▶ Task objective
Report all lines holding "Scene".

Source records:
******************************

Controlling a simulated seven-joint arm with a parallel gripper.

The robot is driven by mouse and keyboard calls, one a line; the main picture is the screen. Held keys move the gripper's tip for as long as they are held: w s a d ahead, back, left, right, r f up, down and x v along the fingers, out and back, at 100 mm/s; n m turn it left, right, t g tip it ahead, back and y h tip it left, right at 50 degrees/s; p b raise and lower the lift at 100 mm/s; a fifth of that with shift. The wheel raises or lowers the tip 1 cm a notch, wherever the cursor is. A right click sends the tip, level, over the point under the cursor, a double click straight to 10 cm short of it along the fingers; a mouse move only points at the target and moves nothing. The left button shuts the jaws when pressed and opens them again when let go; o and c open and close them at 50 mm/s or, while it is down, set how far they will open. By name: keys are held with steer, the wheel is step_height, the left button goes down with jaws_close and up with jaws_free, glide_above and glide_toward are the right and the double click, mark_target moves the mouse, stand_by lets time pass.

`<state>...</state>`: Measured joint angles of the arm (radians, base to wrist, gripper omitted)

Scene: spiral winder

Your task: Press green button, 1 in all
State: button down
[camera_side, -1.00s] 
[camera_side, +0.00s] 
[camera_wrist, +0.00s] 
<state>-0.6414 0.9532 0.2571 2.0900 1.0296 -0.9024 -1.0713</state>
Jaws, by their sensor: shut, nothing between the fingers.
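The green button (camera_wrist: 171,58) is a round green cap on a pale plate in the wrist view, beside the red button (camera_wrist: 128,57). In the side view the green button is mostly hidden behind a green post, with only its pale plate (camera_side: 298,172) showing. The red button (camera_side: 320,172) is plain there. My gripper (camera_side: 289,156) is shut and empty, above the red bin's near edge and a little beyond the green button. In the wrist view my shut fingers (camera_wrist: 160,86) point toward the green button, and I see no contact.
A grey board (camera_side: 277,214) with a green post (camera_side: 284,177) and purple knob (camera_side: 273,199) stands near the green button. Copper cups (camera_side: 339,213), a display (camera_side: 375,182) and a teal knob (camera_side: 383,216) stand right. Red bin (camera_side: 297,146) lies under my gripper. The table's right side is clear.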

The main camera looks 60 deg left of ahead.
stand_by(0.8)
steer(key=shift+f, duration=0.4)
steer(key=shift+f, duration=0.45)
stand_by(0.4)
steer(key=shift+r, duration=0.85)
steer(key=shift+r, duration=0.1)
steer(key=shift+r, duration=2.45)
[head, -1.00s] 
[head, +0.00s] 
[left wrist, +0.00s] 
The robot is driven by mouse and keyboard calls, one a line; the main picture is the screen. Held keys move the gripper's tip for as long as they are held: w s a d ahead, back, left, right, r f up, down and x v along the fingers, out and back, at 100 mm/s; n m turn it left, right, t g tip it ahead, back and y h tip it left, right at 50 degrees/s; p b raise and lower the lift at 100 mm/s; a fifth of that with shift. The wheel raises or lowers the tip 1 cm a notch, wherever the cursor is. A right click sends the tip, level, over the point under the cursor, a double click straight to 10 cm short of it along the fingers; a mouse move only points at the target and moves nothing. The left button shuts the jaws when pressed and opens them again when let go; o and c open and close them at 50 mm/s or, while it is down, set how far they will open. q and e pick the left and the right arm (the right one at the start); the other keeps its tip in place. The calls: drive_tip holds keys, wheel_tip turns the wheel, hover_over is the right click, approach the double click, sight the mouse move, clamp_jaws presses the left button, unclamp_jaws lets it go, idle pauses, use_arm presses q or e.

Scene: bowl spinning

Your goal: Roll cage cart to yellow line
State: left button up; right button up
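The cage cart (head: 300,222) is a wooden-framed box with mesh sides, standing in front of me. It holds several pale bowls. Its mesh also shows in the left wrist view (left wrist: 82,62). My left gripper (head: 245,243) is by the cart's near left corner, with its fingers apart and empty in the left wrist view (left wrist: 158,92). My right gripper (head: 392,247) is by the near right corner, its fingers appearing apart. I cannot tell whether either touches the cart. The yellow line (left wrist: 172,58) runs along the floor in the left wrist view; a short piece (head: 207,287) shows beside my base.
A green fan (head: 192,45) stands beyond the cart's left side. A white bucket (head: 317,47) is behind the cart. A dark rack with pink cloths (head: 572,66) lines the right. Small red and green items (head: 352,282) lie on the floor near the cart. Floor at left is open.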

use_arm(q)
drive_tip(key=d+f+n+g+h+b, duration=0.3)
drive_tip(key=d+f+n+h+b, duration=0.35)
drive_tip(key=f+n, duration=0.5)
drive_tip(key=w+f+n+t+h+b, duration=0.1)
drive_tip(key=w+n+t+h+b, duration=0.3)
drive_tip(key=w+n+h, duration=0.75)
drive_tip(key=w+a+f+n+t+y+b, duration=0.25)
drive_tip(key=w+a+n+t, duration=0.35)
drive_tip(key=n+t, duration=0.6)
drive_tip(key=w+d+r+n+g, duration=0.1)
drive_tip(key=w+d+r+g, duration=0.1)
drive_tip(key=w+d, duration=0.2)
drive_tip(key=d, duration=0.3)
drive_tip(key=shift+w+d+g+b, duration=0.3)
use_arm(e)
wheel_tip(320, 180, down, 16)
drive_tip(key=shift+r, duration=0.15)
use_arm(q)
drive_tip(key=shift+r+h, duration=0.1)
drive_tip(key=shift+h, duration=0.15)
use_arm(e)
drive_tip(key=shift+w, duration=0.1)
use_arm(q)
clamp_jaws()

******************************

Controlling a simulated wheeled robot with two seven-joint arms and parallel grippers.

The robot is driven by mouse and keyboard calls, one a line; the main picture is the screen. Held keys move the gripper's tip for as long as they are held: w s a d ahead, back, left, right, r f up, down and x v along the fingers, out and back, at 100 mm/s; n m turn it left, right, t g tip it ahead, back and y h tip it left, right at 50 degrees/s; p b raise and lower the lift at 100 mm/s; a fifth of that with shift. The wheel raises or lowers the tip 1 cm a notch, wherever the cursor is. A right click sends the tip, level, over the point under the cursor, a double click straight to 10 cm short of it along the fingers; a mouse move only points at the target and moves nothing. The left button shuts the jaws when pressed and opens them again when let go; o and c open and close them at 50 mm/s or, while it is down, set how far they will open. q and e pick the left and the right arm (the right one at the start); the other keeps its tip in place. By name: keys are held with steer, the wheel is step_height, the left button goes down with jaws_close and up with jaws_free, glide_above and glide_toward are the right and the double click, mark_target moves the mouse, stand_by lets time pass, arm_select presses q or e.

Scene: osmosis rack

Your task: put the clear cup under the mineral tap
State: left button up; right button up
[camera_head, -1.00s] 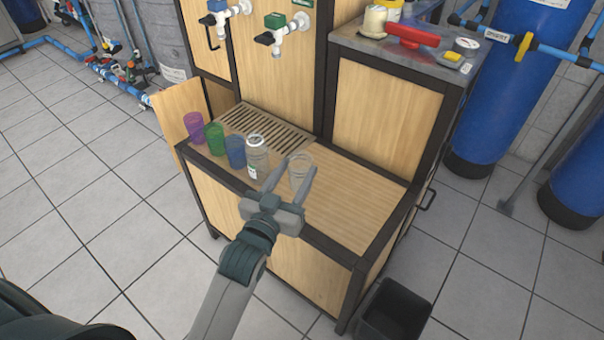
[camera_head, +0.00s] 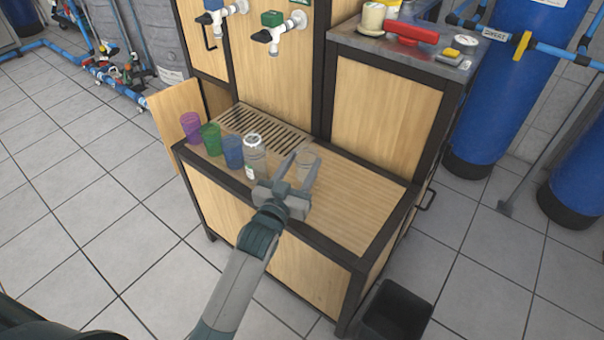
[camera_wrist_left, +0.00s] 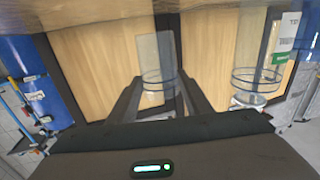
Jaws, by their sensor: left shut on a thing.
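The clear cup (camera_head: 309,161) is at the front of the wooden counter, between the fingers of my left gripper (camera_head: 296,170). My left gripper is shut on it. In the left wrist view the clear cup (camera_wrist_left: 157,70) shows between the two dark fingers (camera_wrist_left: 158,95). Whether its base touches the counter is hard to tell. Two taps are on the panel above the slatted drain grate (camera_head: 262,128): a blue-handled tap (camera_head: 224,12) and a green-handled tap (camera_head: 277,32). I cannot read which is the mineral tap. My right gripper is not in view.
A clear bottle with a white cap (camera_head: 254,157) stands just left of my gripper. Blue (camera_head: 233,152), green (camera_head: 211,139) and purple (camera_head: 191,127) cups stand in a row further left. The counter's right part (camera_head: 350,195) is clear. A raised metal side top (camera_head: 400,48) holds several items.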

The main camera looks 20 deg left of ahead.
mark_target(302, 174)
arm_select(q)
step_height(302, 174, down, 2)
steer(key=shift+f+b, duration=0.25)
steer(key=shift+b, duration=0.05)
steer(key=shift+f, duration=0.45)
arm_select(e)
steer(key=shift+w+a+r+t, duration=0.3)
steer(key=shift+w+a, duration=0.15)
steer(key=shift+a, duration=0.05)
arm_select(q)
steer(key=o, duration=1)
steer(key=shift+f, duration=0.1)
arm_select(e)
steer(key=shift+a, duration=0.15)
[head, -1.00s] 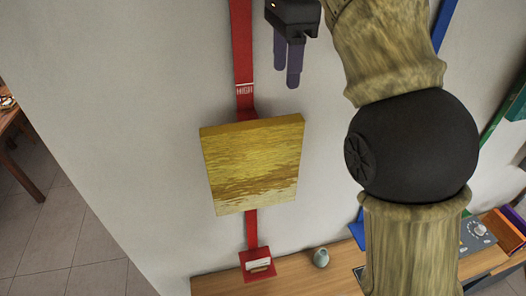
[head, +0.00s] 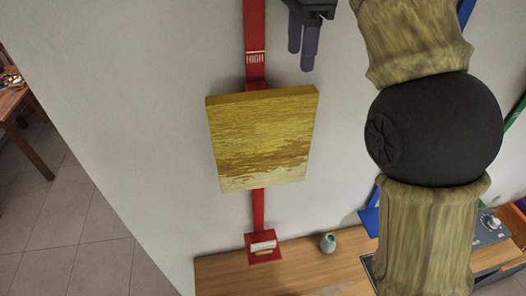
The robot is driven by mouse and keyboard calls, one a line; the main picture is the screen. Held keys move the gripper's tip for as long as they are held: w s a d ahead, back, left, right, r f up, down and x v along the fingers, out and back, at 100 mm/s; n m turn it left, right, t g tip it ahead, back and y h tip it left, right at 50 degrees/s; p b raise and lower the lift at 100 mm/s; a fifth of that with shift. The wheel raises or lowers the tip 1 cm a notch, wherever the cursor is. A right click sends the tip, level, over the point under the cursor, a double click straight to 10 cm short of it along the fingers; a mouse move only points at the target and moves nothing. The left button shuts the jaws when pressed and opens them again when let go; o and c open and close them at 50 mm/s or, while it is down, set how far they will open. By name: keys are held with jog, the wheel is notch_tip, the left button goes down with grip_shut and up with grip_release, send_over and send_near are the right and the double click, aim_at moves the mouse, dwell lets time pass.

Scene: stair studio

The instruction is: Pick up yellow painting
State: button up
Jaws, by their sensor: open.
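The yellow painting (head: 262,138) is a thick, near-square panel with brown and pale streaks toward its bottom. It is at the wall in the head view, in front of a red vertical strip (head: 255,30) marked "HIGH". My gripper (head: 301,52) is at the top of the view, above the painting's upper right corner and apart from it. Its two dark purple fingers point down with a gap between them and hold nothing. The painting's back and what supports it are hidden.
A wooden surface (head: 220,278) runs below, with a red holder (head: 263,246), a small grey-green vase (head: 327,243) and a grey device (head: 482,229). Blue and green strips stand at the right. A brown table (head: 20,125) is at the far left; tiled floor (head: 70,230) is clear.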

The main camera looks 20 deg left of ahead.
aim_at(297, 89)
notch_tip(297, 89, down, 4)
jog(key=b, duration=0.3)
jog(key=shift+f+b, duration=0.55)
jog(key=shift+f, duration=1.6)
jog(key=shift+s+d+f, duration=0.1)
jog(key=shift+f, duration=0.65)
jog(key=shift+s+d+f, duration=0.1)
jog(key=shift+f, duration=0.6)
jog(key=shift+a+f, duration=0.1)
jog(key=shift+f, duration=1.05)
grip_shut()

******************************

▶ Answer
Scene: spiral winder
Scene: bowl spinning
Scene: osmosis rack
Scene: stair studio

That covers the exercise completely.